In Finland, when dual qualifications were first offered the intention was to provide parity of esteem in an instrumental manner, by enabling students to acquire eligibility for HE. In practice this meant that students chose four tests (mother tongue (Finnish or Swedish), the second official language (Swedish or Finnish), one foreign language, and either mathematics or general studies) required as part of the ME taken at the conclusion of general upper secondary school, studied the courses offered at these schools as preparation for the examination, and qualified for HE. Because HE admission regulations have been changed, all students who have completed a three-year upper secondary qualification have gained the right to be admitted to HE. (In 1999 all upper secondary vocational qualifications were extended to three years.) General upper secondary school students still have to pass the ME. However, HE institutions continue to decide for themselves which student groups they prefer to admit.
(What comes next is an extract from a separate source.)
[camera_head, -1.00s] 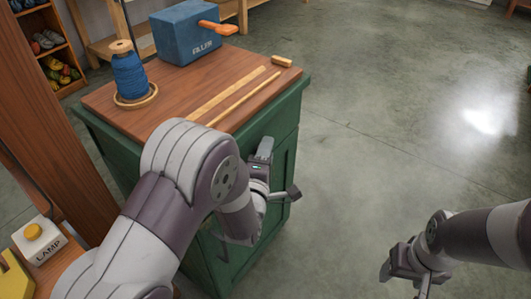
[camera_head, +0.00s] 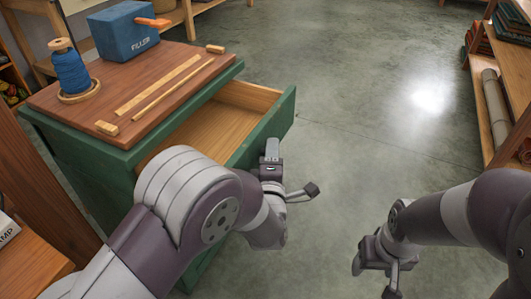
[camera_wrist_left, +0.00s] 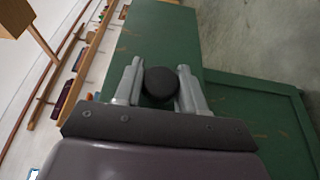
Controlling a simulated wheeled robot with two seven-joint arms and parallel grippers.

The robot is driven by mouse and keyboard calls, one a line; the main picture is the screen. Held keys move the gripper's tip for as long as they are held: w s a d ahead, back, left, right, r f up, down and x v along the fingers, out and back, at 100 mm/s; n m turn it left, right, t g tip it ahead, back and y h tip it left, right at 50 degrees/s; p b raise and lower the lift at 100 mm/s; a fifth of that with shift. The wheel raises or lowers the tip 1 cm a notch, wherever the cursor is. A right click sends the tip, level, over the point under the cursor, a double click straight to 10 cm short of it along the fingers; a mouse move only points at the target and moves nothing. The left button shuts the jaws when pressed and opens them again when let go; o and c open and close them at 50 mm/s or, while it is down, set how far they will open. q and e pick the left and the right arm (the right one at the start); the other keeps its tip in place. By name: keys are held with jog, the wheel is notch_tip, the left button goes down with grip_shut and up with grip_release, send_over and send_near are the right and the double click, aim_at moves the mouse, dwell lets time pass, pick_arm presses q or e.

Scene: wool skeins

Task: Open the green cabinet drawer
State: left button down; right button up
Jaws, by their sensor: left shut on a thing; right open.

Thus, from being an instrumental tool for giving students eligibility for HE dual qualifications have come to emphasise general competencies. At the same time, for the most part this means that as they study general subjects at general upper secondary schools to be better prepared for the ME, vocational students lose the chance of studies where general subjects would be integrated and embedded into vocational subjects. While the Finnish model for DQs relies heavily on individual learning programmes and while the opportunity for taking dual qualifications is provided locally as part of the nationwide educational system, the organisation of interinstitutional cooperation between schools with different traditions sets limits for the actual integration of vocational and academic subjects in individual programmes. This is a result of a  contradiction built into the logic of the Finnish educational system.
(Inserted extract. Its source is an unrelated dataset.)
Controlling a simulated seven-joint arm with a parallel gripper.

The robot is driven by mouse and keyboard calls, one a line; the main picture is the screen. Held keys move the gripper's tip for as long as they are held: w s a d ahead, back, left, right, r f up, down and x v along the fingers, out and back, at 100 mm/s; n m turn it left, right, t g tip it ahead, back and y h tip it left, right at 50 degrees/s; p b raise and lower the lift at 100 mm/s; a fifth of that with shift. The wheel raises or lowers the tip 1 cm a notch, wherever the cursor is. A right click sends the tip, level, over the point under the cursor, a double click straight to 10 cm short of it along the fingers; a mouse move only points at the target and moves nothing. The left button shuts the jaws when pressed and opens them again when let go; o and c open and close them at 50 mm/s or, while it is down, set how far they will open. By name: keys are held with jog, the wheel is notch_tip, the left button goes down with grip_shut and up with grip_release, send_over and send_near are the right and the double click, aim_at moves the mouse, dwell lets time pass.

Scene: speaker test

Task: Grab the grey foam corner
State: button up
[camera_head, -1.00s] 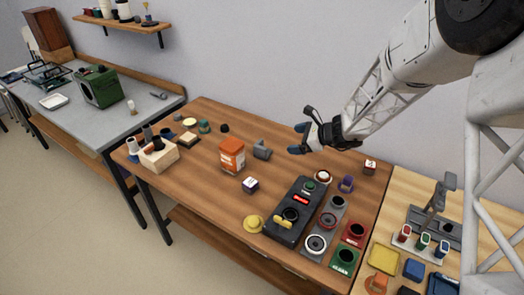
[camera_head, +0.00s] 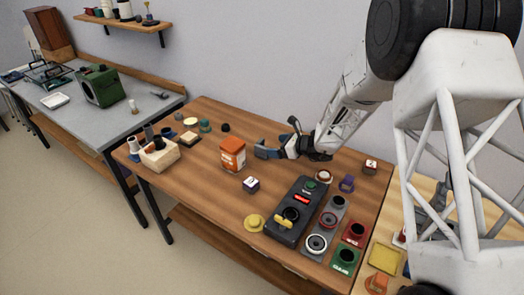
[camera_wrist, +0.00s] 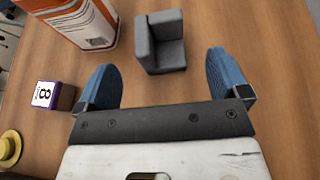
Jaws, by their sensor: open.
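The grey foam corner (camera_wrist: 174,54) is an L-shaped block standing on the wooden table. In the wrist view it lies ahead of my gripper (camera_wrist: 161,66), roughly centred between the two blue fingertips. The fingers are apart and nothing is held between them. In the head view my gripper (camera_head: 268,152) is low over the table, just right of the orange and white box, and largely hides the foam corner. I cannot tell the exact height of the fingers above the table.
The orange and white box (camera_head: 232,154) stands close to the left of the foam corner. A small numbered cube (camera_head: 251,184) and a yellow knob (camera_head: 253,223) lie nearer the front. A black control box (camera_head: 297,211) stands to the right. Bare wood lies right of the foam corner.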

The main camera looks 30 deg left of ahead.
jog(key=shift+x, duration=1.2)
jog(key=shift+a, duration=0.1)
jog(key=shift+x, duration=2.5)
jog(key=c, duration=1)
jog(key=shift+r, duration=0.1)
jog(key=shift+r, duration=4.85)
    The dual role of general upper secondary schools as providers of preparation for both general and vocational higher and further studies may not have been taken seriously enough. However, some researchers have pointed out that there is a need to make the ME more responsive to vocational content. Also, the potential of the integration of vocational and general education as a tool for fighting the instrumentalisation of and indifferent attitudes towards studying might be considered more thoroughly. Even though one of the foci of the experimental reform of upper secondary education was the adoption of new teaching/learning methods based on a constructivist approach, situated learning and related concepts, the opportunities to achieve this aim have in practice been limited. Teaching and learning methods can change only within the guidelines established by the national curricula with the result that especially the ME continues to have a central role. In the national context, the uncertain status of the experimental scheme has prevented consideration of a wider utilisation of the pedagogical aspects of interinstitutional cooperation in teacher education even though the in-service teacher education provided to teachers participating in the experiment has been serving this aim.
 

Future challenges to developing dual qualifications in Finland 

As it stands, the Finnish model of dual qualifications is best suited to students who have a clear vocational orientation and who aim to continue their studies in tertiary vocational education. 
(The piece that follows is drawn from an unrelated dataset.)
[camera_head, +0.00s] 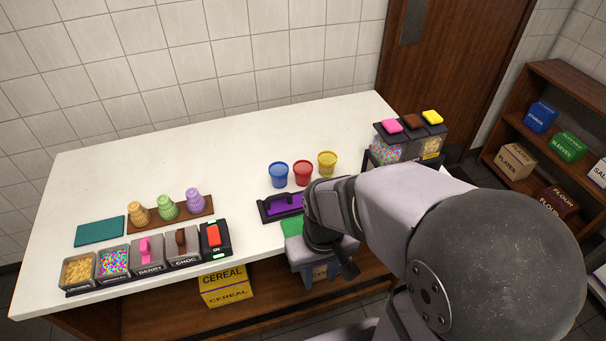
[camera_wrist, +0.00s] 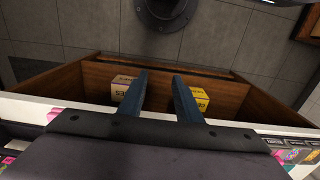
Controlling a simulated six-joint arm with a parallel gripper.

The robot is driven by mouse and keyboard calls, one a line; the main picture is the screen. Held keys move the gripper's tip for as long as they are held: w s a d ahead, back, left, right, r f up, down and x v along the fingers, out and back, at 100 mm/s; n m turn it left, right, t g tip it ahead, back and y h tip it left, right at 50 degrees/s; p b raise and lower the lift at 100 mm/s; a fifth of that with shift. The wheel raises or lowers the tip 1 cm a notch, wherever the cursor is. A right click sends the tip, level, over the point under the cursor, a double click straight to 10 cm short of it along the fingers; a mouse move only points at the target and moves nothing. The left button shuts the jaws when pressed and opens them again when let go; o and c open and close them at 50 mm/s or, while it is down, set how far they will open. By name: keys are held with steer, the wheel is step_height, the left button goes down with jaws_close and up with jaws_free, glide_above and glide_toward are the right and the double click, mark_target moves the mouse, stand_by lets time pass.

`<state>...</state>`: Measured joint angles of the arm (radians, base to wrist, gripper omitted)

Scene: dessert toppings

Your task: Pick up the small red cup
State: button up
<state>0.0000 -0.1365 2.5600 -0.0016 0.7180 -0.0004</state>
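The small red cup (camera_head: 303,172) stands upright on the white table, between a blue cup (camera_head: 278,174) and a yellow cup (camera_head: 327,162). My gripper (camera_head: 321,282) hangs at the table's front edge, nearer the camera than the cups and apart from them. In the wrist view my gripper (camera_wrist: 160,82) shows two dark fingers with a clear gap between them and nothing held. The red cup does not show in the wrist view.
A topping dispenser (camera_head: 408,144) stands to the right. Bins (camera_head: 149,256), stacked cones (camera_head: 167,207) and a teal board (camera_head: 100,231) are on the left.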

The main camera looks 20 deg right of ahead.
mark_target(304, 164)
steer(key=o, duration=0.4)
Briefly, the future challenges facing the development of the DQs in Finland are:

  • organising DQs locally in cooperation between tertiary vocational education and upper secondary education institutions;
  • clarifying the role and position of DQs within national educational provision so as to support students’ equal rights;
  • rethinking ways of integrating vocational and general subjects in the modularised curricula by reconsidering the function and placement of the different components, and rethinking how the ME could be more responsive to vocational needs  (While ME is a reliable basis for comparing students’ general (study) skills, it is not particularly responsive to the vocational application of knowledge in specific fields or to pedagogical approaches promoting knowledge application of this kind. Schemes established in other countries and discussed in the DUOQUAL project provide fruitful stimulus for such rethinking. For instance, the scheme discussed in the Greek case study is an interesting example of integrating vocational and academic studies on the curriculum level. The English GNVQs might also offer examples of adopting a  variety of learning styles and of how assessment methods affect the completion of qualifications. Further, the parallel Leonardo project EURO-BAC coordinated by the Austrian partner illustrates the establishment of standards for an examination comprising both vocational and academic subjects as well as knowledge and skills);
  • making use of the experience gained in coordinating syllabi within the experimental scheme. 
Taking these challenges seriously might considerably boost the national-level development of DQs at the same time as their role in increasing the attractiveness of vocational upper secondary education might be strengthened in a lasting way. The international comparison of dual qualifications has shown that there is a lively and shared interest in and need for developing the dual approach in a situation where work organisations are becoming flatter and employees’ roles more versatile.